#### What the task requires:
Write out, word for word, every line from the first one through the line that holds "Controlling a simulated", and nothing else; skip the pictures.

******

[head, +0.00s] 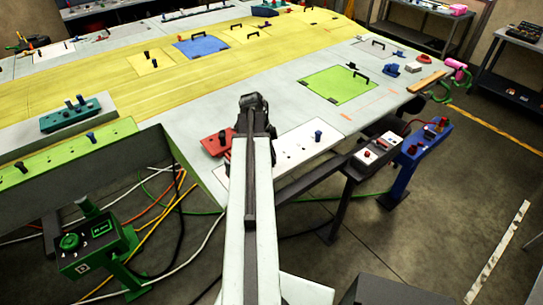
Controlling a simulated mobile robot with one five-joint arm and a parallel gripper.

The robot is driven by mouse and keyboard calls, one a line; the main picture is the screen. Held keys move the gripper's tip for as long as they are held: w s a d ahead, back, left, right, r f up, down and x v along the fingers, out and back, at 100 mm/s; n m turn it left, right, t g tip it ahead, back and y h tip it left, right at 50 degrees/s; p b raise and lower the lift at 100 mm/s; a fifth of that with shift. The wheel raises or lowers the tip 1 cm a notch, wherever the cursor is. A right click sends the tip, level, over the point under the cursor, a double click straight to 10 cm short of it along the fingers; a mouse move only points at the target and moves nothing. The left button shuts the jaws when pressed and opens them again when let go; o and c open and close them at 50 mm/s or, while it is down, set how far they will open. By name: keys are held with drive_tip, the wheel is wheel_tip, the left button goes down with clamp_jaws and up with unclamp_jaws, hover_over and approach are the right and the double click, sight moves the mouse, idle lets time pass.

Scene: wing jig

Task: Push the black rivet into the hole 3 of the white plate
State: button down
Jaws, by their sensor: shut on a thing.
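The white plate (297,145) lies on the near edge of the grey table, just right of my arm, with a row of small dark holes. A dark blue rivet (318,135) stands upright in its right part. My gripper (253,106) is at the far end of my arm, over the table by the plate's left end. It is shut on something, but my own arm and gripper body hide the fingertips and what is between them. I cannot make out a black rivet at the plate, and I cannot tell which hole is hole 3.
A red block (212,145) sits close left of my gripper. A green plate with a black handle (338,86) lies farther right. A green strip (75,155) with rivets is at left. Red-button boxes (378,150) stand off the table's right edge. Grey table beyond the plate is clear.

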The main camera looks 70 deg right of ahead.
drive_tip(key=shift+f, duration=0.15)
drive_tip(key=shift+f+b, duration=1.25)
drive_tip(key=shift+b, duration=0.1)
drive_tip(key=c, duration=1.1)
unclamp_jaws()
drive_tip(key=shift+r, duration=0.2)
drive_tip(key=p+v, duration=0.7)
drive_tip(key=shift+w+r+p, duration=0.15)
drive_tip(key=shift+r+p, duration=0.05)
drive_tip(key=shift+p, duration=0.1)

******

#### Answer to the problem:
[head, +0.00s] 
Controlling a simulated mobile robot with one five-joint arm and a parallel gripper.

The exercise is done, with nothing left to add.